Your instructions:
Examine the material below. Gather every line in which the string "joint" appears.

The data:
========================================================================
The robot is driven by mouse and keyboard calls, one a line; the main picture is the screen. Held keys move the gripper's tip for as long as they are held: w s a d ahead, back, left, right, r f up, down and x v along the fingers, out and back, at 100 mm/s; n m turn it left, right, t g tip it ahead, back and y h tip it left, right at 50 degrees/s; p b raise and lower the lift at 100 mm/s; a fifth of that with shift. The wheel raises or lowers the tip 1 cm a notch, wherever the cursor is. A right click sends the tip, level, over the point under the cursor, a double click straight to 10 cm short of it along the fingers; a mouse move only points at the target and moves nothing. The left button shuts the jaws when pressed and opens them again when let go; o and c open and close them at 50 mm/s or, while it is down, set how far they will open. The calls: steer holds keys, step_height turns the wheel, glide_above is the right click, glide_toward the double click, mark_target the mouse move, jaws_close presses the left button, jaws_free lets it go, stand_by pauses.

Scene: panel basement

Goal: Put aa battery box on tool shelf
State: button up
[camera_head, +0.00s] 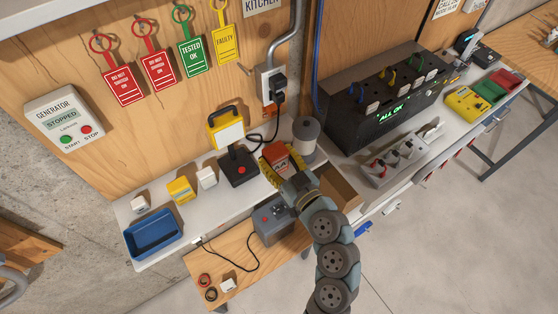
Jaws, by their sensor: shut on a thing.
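The AA battery box (277,156) is a small red-orange box with pale lettering, right of centre in the head view. My gripper (280,165) has yellow fingers and is shut on the box. The box appears to be over the white shelf (222,208); whether it touches the surface cannot be told. My arm reaches up to it from the lower right and hides part of the bench behind. Which surface is the tool shelf is not labelled in view.
A black box with a red button (238,167) and a yellow work lamp (226,128) stand left of the gripper. A grey spool (306,136) is close on the right. A blue tray (153,234) sits at the left end. A grey box (270,220) stands below.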

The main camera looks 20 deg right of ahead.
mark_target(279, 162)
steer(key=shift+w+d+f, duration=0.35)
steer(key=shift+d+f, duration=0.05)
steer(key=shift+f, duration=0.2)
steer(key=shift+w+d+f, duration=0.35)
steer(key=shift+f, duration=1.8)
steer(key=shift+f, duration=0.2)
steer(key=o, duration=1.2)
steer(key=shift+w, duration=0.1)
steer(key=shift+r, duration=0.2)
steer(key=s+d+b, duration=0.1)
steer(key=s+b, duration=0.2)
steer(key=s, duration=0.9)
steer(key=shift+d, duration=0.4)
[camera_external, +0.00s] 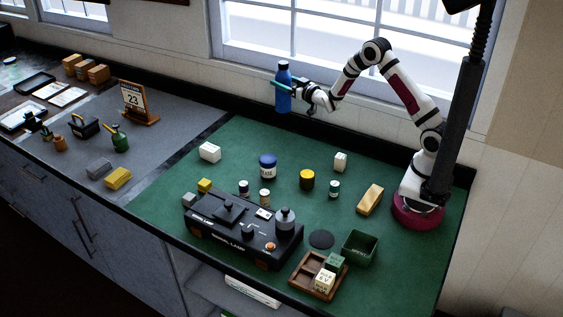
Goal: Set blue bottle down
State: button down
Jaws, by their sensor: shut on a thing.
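The blue bottle (283,92) has a dark cap and hangs upright in the air near the window sill, above the back edge of the green mat (230,150). My gripper (283,84) is shut on the bottle around its upper body, with teal fingers across it. The bottle's base appears clear of the mat. The far finger is partly hidden by the bottle.
Below stand a white block (210,152), a blue jar (268,166), a yellow jar (307,180) and small bottles. A black device (242,232), a wooden tray (300,279), a green bin (360,248) and a black disc (321,240) sit nearer the front.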

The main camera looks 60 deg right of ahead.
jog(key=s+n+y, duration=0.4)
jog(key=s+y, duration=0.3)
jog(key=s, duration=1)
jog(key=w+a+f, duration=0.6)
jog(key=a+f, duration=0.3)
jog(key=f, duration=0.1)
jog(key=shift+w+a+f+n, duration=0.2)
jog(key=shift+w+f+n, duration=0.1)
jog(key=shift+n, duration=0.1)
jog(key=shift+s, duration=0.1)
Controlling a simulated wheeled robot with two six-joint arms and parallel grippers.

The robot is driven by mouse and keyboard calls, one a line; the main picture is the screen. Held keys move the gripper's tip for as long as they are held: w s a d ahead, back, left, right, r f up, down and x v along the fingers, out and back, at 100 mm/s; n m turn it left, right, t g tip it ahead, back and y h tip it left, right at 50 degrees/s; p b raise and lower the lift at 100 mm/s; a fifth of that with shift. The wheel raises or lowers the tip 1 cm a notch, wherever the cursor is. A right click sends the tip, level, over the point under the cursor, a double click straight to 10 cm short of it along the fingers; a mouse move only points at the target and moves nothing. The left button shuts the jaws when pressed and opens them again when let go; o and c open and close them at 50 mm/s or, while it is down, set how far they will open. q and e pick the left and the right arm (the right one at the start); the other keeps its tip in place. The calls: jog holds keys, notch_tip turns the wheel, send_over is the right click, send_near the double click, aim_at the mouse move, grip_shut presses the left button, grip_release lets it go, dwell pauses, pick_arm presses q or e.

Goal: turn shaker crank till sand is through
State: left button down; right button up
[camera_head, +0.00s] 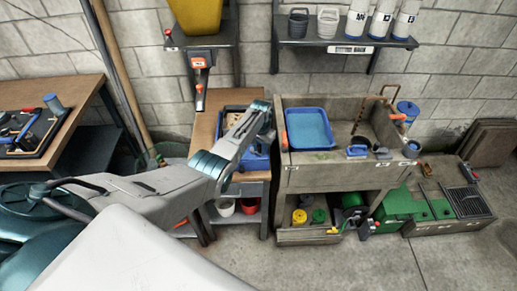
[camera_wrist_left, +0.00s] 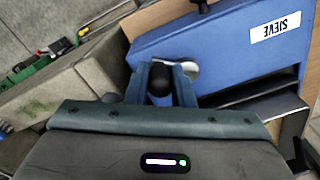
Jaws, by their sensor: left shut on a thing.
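The blue shaker (camera_head: 257,160) stands on a wooden bench, partly hidden behind my left arm. In the left wrist view its blue body (camera_wrist_left: 225,42) carries a label reading SIEVE. My left gripper (camera_head: 262,112) is at the shaker and shut on the crank's black handle (camera_wrist_left: 159,88), which shows between the two fingers in the left wrist view. A silvery round crank part (camera_wrist_left: 187,68) shows just behind the handle. Some tan and dark contents show at the top of the shaker, too small to tell how much sand is there. My right gripper is not in view.
A concrete sink (camera_head: 340,170) with a blue basin (camera_head: 310,128) stands close on the right. A yellow hopper (camera_head: 196,14) hangs above the bench (camera_head: 203,135). White and red buckets sit below. A workbench (camera_head: 50,160) is at left; open floor lies in front.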

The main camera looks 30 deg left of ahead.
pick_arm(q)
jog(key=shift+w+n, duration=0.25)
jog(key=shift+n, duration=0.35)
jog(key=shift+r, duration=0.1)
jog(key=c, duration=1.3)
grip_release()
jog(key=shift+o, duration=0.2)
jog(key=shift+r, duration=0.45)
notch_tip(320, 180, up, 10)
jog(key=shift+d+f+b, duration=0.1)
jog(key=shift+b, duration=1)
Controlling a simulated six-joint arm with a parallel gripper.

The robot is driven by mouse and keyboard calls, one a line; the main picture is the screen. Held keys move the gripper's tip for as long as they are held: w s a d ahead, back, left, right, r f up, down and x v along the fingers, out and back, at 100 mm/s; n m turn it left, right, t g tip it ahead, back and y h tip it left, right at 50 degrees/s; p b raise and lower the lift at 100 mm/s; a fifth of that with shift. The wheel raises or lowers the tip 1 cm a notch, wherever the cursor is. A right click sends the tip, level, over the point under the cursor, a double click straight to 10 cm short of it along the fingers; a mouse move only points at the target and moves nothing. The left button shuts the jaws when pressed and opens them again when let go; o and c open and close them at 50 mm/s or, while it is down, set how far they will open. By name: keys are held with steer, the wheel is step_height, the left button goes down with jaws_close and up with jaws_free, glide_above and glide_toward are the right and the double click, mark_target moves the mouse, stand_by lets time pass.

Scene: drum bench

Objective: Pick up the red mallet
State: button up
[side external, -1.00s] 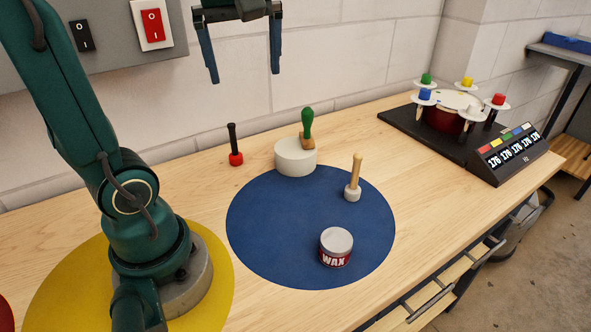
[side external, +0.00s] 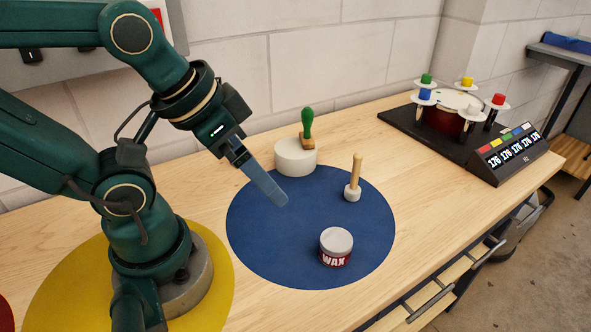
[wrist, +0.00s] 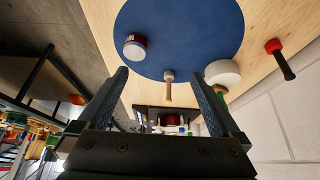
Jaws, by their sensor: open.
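The red mallet, with a red head and black handle (wrist: 281,58), shows at the right of the wrist view, outside and to the right of the fingers. In the side external view it is hidden behind my arm. My gripper (side external: 277,196) is open and tilted down over the left part of the blue mat (side external: 310,250), with only one finger clearly visible there. In the wrist view the two fingers of my gripper (wrist: 162,80) are spread with nothing held between them.
On the blue mat stand a pale mallet with a wooden handle (side external: 356,178) and a wax tin (side external: 336,247). A drum (side external: 446,113) on a black base and a display box (side external: 508,154) sit far right.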

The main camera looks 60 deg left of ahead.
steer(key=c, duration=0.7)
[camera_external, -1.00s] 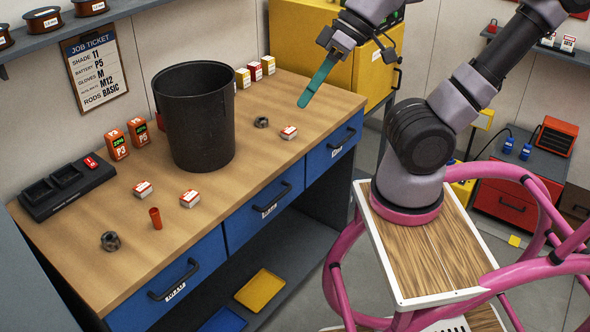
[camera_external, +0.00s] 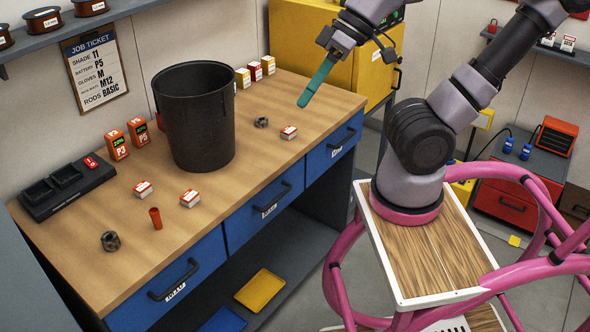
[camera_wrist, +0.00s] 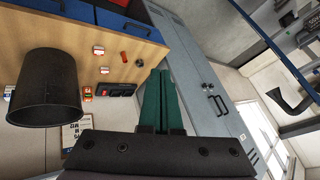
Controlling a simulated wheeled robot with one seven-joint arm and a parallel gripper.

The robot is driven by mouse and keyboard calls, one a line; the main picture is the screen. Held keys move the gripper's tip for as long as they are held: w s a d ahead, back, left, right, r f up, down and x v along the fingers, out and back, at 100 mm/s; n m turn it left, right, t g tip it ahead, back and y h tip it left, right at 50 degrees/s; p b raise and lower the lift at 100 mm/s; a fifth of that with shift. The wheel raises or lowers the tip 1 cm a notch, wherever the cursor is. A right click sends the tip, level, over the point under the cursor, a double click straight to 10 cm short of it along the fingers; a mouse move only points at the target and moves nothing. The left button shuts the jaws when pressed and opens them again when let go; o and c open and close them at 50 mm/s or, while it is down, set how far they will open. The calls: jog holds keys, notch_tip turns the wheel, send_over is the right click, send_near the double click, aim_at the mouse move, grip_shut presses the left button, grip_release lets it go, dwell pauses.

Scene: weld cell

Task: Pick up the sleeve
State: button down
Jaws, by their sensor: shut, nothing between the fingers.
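What looks like the sleeve is a small orange-red tube (camera_external: 155,218), standing upright near the left front of the wooden bench top (camera_external: 110,263). It also shows in the wrist view as a small orange tube (camera_wrist: 124,57). My gripper (camera_external: 304,103) has teal fingers, shut and empty, in the air near the bench's right end, well away from the tube. In the wrist view my gripper's green fingers (camera_wrist: 161,78) lie together with nothing between them.
Small white-and-red boxes (camera_external: 190,198), dark nuts (camera_external: 110,241), orange batteries (camera_external: 116,146) and a black charger (camera_external: 68,187) are on the bench. A yellow cabinet (camera_external: 312,45) stands behind.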

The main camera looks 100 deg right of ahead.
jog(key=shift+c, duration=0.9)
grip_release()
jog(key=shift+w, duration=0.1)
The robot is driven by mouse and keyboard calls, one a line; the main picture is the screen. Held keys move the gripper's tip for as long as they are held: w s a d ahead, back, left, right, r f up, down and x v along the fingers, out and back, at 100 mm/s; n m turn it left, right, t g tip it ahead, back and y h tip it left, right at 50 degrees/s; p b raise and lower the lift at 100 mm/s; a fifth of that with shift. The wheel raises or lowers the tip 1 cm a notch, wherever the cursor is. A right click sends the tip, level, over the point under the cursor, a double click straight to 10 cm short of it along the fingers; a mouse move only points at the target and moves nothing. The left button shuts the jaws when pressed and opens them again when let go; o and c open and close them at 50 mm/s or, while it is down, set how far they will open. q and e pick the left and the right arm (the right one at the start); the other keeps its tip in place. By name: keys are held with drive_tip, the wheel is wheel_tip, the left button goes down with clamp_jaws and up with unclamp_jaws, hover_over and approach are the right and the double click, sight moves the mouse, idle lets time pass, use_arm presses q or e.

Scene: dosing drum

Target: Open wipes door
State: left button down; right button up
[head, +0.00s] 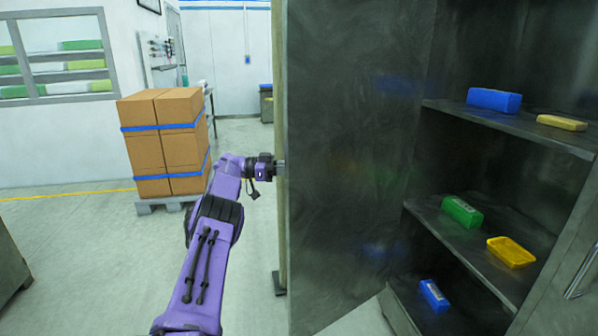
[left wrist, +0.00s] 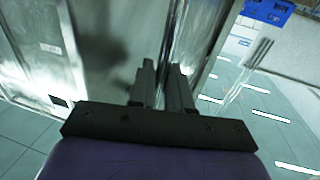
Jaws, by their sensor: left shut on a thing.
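The dark metal cabinet door (head: 350,170) stands swung open in the head view, its inner face toward me. My left gripper (head: 281,169) is at the door's left edge, at about mid-height. In the left wrist view my left gripper (left wrist: 162,88) has its fingers close around a narrow upright metal bar (left wrist: 174,50), which looks like the door handle. The exact contact is partly hidden by the fingers and, in the head view, by the door edge. My right gripper is not in view.
Cabinet shelves (head: 520,130) hold a blue pack (head: 493,100), a yellow block (head: 562,122), a green pack (head: 462,211), a yellow tray (head: 511,252) and a lower blue pack (head: 434,294). Stacked cartons (head: 165,140) stand left; floor between is clear.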

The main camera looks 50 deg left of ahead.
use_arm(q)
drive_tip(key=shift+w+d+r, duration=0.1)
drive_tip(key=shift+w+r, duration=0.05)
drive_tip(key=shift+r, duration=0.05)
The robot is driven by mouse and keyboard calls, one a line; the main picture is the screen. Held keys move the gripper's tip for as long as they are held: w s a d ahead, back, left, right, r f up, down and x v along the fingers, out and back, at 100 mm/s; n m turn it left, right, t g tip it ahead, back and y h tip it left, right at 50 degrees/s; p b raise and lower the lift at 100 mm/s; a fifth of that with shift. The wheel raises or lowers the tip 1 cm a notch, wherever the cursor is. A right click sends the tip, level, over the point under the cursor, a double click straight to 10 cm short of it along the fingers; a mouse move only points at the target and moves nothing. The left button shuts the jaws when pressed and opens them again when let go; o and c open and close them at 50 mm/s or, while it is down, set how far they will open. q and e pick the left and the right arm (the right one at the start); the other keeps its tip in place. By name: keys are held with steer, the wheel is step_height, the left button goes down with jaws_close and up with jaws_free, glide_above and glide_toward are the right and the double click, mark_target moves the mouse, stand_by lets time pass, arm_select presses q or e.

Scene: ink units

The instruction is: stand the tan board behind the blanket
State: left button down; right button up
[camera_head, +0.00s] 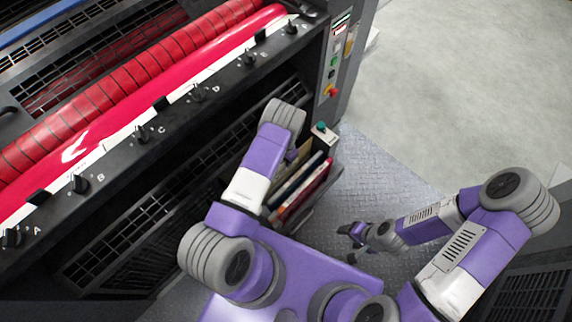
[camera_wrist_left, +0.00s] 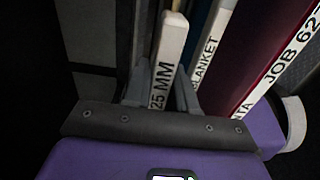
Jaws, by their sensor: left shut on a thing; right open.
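In the left wrist view, my left gripper (camera_wrist_left: 161,88) is shut on the tan board (camera_wrist_left: 170,45), a narrow pale-edged board marked "25 MM". One finger lies on each side of it. The blanket (camera_wrist_left: 212,40), with a white edge marked "BLANKET" and a blue side, stands just right of the board, leaning slightly. My right gripper (camera_head: 353,232) is open and empty above the metal floor, right of the rack.
A dark red item (camera_wrist_left: 262,50) marked "JOB 62" stands right of the blanket. The rack's slim items (camera_head: 300,190) stand close together beside the press (camera_head: 150,140).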

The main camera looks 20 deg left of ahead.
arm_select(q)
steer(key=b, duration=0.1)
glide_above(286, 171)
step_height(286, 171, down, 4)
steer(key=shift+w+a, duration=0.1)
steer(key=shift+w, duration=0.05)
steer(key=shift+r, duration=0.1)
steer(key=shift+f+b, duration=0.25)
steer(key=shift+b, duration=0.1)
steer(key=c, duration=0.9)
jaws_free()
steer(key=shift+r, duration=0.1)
========================================================================
Full solution:
Controlling a simulated wheeled robot with two six-joint arms and parallel grippers.
Controlling a simulated six-joint arm with a parallel gripper.
Controlling a simulated wheeled robot with one seven-joint arm and a parallel gripper.

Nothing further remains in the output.